I don’t think it’s a judgement error to say that nobody likes feeling helpless. However, on many levels, it’s no big deal. It’s hard to image someone truly suffering from a state of helplessness if a restaurant is out of one’s desired salad dressing – yet, it is indeed out of your control, and you are helpless to do anything about it. Perhaps, then, we should consider the factor of intensity. At one end of a spectrum, imagine our salad dressing example, which could also be considered an inconvenience. At the other end, imagine a foreign nation shooting missiles into your window, which is a genuine existential crisis caused by an aggressor. Moving along the spectrum from inconvenience to the existential crisis of aggression, one’s ability to process and adapt degrades to a point where processing and adaptation is, at best, extremely challenging, and at worst, gives way to terror.

As we witness what is occurring in Ukraine, I, as an observer from some 6,000 miles away, have difficulty processing what it must feel like to wait and hope a missile doesn’t fly in through my window. Still, I know that there are people there, today in Ukraine, hoping. Waiting. Praying. And dying. There have been vivid examples of the bravery of Ukrainians who fight valiantly in the face of such an existential threat, and it inspires me to be hopeful. However, hope – whether theirs or mine – doesn’t change the playing field, and it’s very likely to get more aggressive and deadlier.

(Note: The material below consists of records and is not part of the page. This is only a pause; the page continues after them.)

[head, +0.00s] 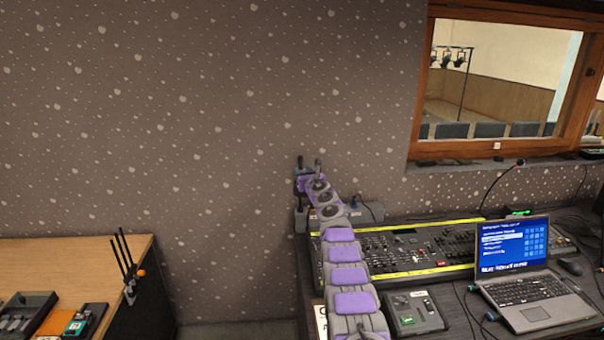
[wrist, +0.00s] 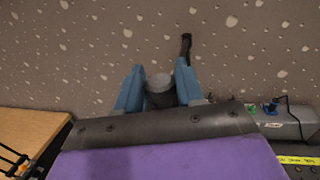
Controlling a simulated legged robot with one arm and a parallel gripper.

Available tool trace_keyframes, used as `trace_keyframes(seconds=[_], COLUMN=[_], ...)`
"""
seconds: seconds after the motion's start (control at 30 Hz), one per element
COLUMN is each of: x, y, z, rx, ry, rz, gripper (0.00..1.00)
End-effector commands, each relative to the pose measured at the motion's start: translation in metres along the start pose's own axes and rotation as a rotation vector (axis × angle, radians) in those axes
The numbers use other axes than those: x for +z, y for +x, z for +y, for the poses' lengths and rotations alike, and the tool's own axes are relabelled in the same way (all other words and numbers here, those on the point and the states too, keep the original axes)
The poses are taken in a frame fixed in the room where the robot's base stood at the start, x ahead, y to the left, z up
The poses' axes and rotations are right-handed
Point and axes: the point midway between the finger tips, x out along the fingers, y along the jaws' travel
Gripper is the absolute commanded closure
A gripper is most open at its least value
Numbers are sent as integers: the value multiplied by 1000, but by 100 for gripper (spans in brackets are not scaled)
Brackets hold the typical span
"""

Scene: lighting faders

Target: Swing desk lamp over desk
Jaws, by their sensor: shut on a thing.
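The desk lamp shows only in part, as dark grey pieces (head: 318,162) by the wall at the desk's back left corner, beyond my purple and grey arm. In the wrist view the blue fingers of my gripper (wrist: 160,76) stand on both sides of a round grey-topped dark part of the lamp (wrist: 159,84) and are closed on it. A thin dark stalk (wrist: 186,46) rises just behind the right finger. In the head view my gripper (head: 307,172) is small and mostly hidden by the arm. The lamp's full shape cannot be made out.
The desk holds a lighting console (head: 405,250) with yellow edges, a small control box (head: 416,312), an open laptop (head: 525,285) and a gooseneck (head: 497,185). A wooden table (head: 75,258) with devices stands left, across a gap. A wall (head: 200,120) and window (head: 505,70) lie behind.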

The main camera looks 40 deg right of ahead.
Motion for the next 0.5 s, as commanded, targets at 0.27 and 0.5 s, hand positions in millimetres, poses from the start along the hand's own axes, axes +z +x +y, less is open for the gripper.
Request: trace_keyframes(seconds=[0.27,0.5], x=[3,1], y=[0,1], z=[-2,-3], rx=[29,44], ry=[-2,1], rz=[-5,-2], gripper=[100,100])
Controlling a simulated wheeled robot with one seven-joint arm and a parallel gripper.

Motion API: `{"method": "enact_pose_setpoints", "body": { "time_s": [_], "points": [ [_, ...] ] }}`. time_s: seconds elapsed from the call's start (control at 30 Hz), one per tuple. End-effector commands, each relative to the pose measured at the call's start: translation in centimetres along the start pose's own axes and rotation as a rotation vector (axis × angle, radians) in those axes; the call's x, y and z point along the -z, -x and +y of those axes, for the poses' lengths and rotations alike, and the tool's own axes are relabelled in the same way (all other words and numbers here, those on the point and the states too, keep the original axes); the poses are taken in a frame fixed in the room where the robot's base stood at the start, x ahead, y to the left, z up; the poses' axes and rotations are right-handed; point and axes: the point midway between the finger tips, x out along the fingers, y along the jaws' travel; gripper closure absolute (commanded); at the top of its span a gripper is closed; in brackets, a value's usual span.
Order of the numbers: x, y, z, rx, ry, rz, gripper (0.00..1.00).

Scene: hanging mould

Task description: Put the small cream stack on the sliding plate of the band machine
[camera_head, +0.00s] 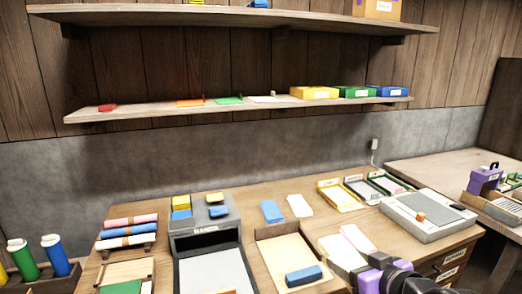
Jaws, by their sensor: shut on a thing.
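My gripper (384,279), purple and black, is at the bottom right, over the front part of the table. It is shut on a thing that its own body hides, so I cannot tell what. A pale cream flat stack (340,251) shows just beyond the gripper, beside a pink one (357,238); I cannot tell whether the gripper touches it. Another small pale stack (299,206) lies farther back. The grey band machine (205,230), with a lettered front, stands left of centre.
A wooden tray (263,232) with a blue block (304,276) stands between machine and gripper. Blue and yellow pieces sit on top of the machine. A grey flat device (430,215) and labelled trays (341,196) are at right. Rolls stand at left; shelves hang behind.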

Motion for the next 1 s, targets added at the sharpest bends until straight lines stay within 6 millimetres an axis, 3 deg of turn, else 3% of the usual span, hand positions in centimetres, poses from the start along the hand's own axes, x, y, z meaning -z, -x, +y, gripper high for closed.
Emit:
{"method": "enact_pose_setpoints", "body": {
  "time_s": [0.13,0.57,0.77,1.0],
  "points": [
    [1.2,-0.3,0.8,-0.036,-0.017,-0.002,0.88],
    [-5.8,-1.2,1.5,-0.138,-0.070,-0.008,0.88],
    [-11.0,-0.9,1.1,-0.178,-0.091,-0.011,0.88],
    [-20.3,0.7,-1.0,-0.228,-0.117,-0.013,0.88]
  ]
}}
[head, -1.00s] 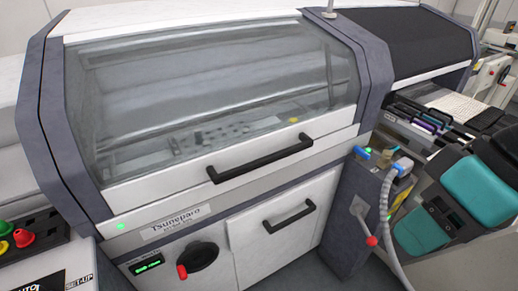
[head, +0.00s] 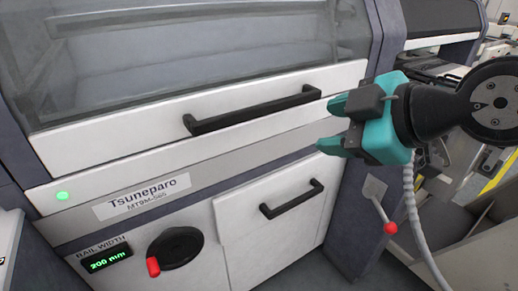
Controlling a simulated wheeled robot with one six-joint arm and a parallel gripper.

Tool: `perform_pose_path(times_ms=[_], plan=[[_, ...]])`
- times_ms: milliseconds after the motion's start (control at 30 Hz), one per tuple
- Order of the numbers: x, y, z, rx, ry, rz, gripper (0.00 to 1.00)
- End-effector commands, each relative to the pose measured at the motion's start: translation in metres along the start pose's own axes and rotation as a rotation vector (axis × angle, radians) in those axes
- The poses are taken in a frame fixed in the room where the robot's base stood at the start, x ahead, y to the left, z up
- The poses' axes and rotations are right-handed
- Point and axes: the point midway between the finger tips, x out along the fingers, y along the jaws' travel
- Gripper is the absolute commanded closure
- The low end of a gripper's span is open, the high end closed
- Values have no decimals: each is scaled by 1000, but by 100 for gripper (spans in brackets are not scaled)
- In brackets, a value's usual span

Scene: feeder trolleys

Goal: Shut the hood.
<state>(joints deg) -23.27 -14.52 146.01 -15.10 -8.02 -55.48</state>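The hood (head: 130,62) is a grey see-through cover with a white lower band and a long black handle (head: 252,110). It is down, with the white band lying along the machine's front just above the panel with the green light. My gripper (head: 328,126) is teal and black and comes in from the right. Its two fingers are apart with nothing between them, pointing left. It is to the right of the handle and does not appear to touch it. The top of the hood is out of view.
Below the hood are a nameplate (head: 155,197), a black knob with a red grip (head: 175,252), a rail width display (head: 106,261) and a lower door with a black handle (head: 292,199). A red-tipped lever (head: 390,228) and other equipment stand at the right.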

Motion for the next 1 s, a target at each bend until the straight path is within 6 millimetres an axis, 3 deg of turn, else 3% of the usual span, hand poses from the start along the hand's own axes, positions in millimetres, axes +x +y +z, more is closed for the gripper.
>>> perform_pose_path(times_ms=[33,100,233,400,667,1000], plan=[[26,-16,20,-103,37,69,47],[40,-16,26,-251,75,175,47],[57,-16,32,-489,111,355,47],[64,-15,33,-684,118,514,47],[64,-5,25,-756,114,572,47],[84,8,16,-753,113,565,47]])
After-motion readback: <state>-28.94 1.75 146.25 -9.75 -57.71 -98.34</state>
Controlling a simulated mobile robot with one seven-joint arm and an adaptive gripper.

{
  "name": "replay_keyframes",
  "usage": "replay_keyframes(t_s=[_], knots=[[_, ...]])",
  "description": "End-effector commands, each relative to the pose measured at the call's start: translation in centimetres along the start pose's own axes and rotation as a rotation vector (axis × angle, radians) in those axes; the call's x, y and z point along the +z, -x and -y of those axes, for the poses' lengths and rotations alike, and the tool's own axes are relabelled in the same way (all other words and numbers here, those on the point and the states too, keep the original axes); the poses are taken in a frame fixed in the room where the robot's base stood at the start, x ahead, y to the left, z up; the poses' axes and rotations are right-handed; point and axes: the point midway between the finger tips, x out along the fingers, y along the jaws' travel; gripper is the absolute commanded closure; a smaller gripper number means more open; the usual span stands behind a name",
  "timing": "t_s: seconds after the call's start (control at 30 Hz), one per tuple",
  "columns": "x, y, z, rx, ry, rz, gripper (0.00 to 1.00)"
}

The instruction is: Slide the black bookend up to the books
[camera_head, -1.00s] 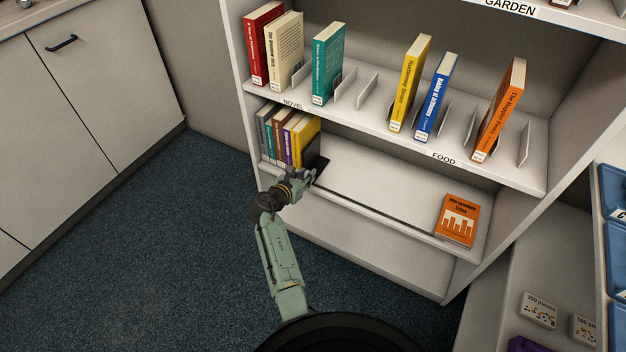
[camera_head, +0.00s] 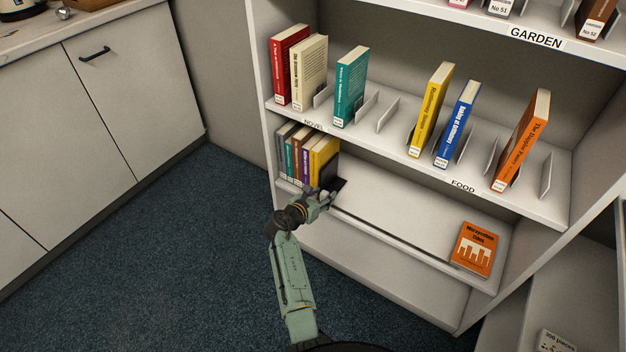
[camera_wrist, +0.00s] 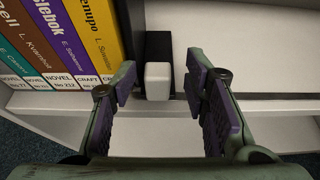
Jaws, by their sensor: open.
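The black bookend (camera_head: 338,183) stands on the lower shelf, just right of the yellow book (camera_head: 324,153) that ends a row of books. In the wrist view the bookend (camera_wrist: 159,48) is upright, with a pale block (camera_wrist: 157,80) at its front end. A narrow gap seems to lie between it and the yellow book (camera_wrist: 97,30). My gripper (camera_head: 325,197) is at the shelf's front edge. In the wrist view my gripper (camera_wrist: 160,82) is open, one finger on each side of the pale block, with space on both sides. The bookend's base is mostly hidden.
The lower shelf (camera_head: 400,212) is bare right of the bookend, up to an orange book (camera_head: 475,249) lying at the far right. The upper shelf (camera_head: 400,145) overhangs it, holding several books and metal dividers. A cabinet (camera_head: 110,100) stands at left.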

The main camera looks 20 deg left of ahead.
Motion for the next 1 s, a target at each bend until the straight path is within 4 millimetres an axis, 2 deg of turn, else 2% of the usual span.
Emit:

As I move through this thought process, day after day, it has put my life into a different perspective. At what points during my day-to-day existence do I feel helpless, and how has this changed in the past few weeks, as Russia invades Ukraine and continues to destroy its infrastructure and murder its population? Honestly, I am still figuring it out – and I don’t know if I will ever have a focused answer.

One thing I know is, I have a better understanding of what “out of control” truly means when applied broadly, globally, in the context of such geopolitical aggression. What is happening in Ukraine is truly out of control, and it is a far cry from the mere emotional inconvenience of anything I have experience in my lifetime. As I process it, I attempt to escape the feeling of helplessness by finding lessons that I can apply to make my life, and the lives of those around me, better and more meaningful.